Rich Leonardi links to a post he put up last month.
Plato's Stepchild objects to the whole theory and compares Asquith's book to the Da Vinci Code.
Commonweal carried an article by Clare Asquith a while back, and the NCRegister had a column on it as well. And here's a new article from the Guardian. The Weekly Standard panned the book a few weeks back.
Now, not having read the book, I haven't any strong opinions on the matter- but I truly don't understand those who are denying the possibility out of hand. The Whig/Protestant interpretation of History has been in decline for quite some time now, but it's only been a dozen years since Eamon Duffy's "The Stripping of the Altars" radically reoriented the view of the English Reformation; and it is thus unsurprising that this new interpretation of Shakespeare only be seen now. We are also seeing, even among those who have not signed on to Asquith's view, a more robust Catholic background attributed to Shakespeare. Stephen Greenblatt, for instance, contends that Shakespeare tutored for a Recusant Catholic family in Lancashire during his lost years
As for the substantive criticisms, the main one is merely that many of Asquith's interpretations do not prove what is desired. It appears, however, that what the critics are complaining about is not the evidence which she offers in order to prove her thesis, but the interpretations which she offers having already established it. As for the view that Shakespeare writing in cipher is inherently implausible: what is being contended, so far as I can tell, is not that Shakespeare wrote a lot of coded messages into his works, but rather that he alluded to Catholic beliefs and recusant themes in a manner that would have been picked up by contemporary Catholics. It appears as a code to us because we have lost the cultural and linguistic context to understand the subtext Shakespeare offers.
Additionally, Edwin Yoder writes in the Weekly Standard:
"The most serious embarrassment to her keystone theory, however, is not critical but bibliographical. In the First Folio of 1623, its two editors, Shakespeare's professional intimates, included the late play Henry VIII while excluding others as uncanonical on grounds of adulterated authorship. If Shakespeare had been a zealous detractor of the English Reformation, using his plays as instruments of coded propaganda, none would have been likelier to know it than the editors of the Folio, and surely none less likely to make a mockery of their colleague's memory by including a play that treats the Protestant reformers--even Archbishop Cranmer--sympathetically."
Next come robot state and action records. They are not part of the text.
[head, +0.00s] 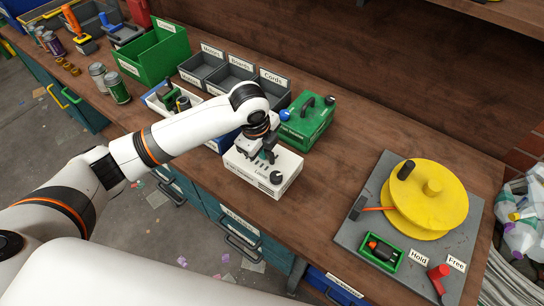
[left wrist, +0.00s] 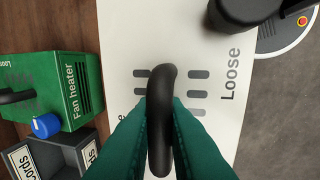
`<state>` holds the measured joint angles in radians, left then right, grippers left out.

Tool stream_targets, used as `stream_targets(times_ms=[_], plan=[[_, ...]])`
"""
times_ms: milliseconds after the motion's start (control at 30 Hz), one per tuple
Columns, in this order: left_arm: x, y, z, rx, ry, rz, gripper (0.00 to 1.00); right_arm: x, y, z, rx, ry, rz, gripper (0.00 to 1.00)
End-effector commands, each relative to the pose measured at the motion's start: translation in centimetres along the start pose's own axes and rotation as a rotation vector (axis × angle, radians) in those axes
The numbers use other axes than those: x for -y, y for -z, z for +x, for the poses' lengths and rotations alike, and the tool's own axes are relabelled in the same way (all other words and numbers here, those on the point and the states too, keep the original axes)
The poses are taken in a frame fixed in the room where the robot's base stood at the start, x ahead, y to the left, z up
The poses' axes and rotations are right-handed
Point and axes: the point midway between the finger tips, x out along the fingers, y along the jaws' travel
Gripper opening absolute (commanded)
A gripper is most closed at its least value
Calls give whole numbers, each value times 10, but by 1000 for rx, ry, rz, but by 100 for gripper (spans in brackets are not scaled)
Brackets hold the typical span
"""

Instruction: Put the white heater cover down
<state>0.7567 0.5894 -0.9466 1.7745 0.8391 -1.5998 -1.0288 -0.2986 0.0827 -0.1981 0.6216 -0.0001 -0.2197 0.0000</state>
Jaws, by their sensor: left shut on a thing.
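The white heater cover (head: 259,174) is a white box with dark vent slots, a black knob and the word "Loose" on it. It is at the middle of the bench near the front edge in the head view. In the left wrist view the white cover (left wrist: 120,50) fills the middle. My left gripper (head: 265,156) is above it, its teal fingers (left wrist: 162,125) shut on the cover's black handle (left wrist: 161,105). I cannot tell whether the cover touches the bench. My right gripper is not in view.
A green fan heater (head: 307,122) stands just behind the cover. Labelled grey bins (head: 236,78) and a green crate (head: 153,55) are further left. A grey board (head: 352,237) with a yellow reel (head: 428,196) lies at right. Bare bench (head: 335,165) lies between cover and board.

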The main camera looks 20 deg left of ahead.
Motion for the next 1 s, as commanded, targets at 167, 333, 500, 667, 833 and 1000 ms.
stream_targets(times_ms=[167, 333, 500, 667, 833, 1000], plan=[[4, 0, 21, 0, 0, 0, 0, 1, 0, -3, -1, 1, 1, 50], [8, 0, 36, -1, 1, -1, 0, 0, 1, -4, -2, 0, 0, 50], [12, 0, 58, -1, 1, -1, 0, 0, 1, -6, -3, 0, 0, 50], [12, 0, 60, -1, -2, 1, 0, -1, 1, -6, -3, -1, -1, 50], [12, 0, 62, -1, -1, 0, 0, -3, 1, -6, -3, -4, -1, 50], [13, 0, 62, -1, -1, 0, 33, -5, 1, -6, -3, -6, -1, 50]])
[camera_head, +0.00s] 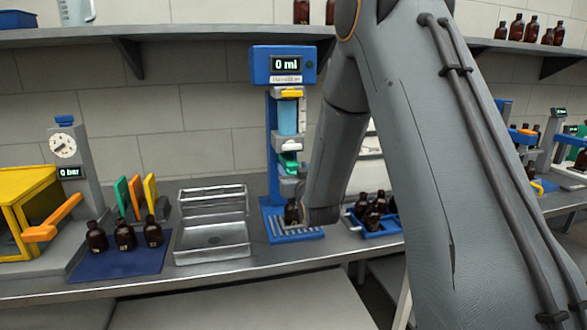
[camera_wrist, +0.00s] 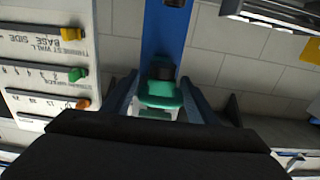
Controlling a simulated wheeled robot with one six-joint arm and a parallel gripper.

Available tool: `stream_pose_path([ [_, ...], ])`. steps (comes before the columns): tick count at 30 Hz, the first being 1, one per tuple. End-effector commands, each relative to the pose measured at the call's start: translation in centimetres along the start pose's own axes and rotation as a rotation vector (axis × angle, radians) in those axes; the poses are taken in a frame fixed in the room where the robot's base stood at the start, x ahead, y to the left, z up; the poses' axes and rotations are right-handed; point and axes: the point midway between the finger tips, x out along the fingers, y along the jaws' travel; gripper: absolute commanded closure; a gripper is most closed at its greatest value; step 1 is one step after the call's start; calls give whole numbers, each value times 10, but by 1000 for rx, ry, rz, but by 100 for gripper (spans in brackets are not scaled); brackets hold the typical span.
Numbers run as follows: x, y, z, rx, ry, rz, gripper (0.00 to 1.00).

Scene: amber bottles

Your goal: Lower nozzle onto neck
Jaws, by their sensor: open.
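The blue filling stand (camera_head: 270,120) reads "0 ml" on its display. A green part (camera_head: 289,163), apparently the nozzle carriage or its lever, sits partway down its column. An amber bottle (camera_head: 292,212) stands on the blue slotted base below, partly hidden by my arm. In the wrist view the green part (camera_wrist: 160,97) lies between the two dark fingers of my gripper (camera_wrist: 161,92), which are apart. Whether they touch it cannot be told. The nozzle tip and bottle neck are not clearly visible. My gripper is mostly hidden behind my arm in the head view.
Several amber bottles stand in a blue tray (camera_head: 377,226) right of the stand. A metal sink-like tray (camera_head: 212,250) and a blue mat (camera_head: 95,266) with 3 bottles are to the left. A white panel (camera_wrist: 45,55) with coloured sliders is close in the wrist view.

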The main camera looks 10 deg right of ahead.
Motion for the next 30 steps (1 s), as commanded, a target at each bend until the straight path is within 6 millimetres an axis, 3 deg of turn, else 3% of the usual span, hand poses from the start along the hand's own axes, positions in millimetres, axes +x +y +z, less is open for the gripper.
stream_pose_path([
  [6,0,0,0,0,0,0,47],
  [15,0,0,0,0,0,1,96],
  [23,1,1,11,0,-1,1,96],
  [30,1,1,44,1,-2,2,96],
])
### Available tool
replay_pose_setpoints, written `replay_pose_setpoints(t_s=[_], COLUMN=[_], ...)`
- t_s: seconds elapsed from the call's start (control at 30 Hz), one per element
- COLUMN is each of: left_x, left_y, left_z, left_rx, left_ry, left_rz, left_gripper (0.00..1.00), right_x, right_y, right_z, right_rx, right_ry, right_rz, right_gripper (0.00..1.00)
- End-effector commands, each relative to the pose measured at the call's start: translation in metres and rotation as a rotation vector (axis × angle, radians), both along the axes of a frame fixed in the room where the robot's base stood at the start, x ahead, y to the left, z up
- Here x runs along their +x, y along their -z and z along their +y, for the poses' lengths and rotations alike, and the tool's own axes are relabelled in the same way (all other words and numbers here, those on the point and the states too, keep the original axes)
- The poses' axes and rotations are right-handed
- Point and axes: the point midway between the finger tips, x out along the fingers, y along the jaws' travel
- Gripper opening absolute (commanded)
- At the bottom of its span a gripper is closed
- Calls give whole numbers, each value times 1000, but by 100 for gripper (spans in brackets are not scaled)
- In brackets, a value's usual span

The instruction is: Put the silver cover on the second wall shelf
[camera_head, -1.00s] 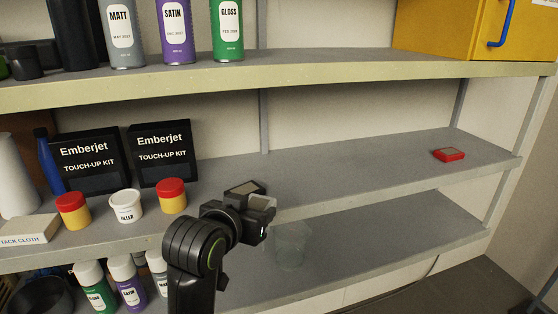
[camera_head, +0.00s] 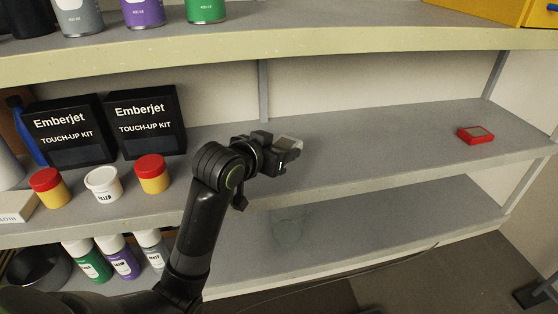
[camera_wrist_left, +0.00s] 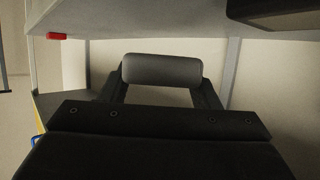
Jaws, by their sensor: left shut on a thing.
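My left gripper (camera_head: 284,155) is shut on the silver cover, a small grey piece with rounded corners. The cover (camera_head: 289,142) shows at the gripper's tip in the head view, partly hidden by the jaws. In the left wrist view the cover (camera_wrist_left: 162,69) sits between the two dark fingers. In the head view the gripper and cover appear against the middle wall shelf (camera_head: 370,150), over its clear stretch right of the boxes. I cannot tell the exact height above the shelf. My right gripper is not in view.
Two black touch-up kit boxes (camera_head: 146,122) and red-lidded pots (camera_head: 152,174) stand on the middle shelf's left. The upper shelf (camera_head: 350,42) overhangs. A see-through jar (camera_head: 288,224) stands on the lower shelf.

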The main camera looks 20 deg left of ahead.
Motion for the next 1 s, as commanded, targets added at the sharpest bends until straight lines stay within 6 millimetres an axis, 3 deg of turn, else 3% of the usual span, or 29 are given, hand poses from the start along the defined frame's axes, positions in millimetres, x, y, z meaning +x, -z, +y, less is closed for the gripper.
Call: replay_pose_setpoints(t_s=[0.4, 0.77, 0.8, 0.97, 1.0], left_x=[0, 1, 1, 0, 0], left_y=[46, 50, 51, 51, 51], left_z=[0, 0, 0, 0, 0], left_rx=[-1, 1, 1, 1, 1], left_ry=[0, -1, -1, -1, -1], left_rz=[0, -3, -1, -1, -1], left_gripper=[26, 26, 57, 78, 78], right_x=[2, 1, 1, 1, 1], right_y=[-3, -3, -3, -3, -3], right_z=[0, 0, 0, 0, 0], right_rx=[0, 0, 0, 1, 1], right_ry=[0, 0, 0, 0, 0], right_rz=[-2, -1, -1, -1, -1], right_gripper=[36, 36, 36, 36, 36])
I find it slightly odd that while the contested authorship of Henry VIII should count as proof against Shakespeare's Catholicism, Shakespeare's apparent coauthorship of Sir Thomas More is not even mentioned. Moreover, it is hardly clear that Henry VIII is as unabashedly Royalist and Protestant as Yoder claims: While I would hardly be able to endorse the approach adopted here, the Literary Encyclopedia seems to regard it as ambiguous:
"It is only relatively recently that critics and directors have begun to see a different play beneath these historical accumulations, a surprisingly sinuous political play shot through with theological and ideological nuance. Rather than a “thing made up of a great many patches”, as Pepys thought, or an unsubtle vehicle for theatrical pomp, Henry VIII is a complex study of political, theological and personal “truth” which juxtaposes the Henrician and the Jacobean in order obliquely to examine the development of the Reformation in England. It represents recent history as a series of arbitrary changes in allegiance and it assesses that history as a question of representational – that is, contested – truth."
Henry VIII is, of course, Shakespeare's last play, if indeed it is his. My own suspicion is that Fletcher completed and sanatized an unfinished work Shakespeare had abandoned, perhaps simply because he realized that he either had to seem to endorse the English Reformation, or be too clearly revealed as a recusant.
At the least, the evidence is too suggestive to rule out Clare Asquith's contentions without giving her a fair hearing.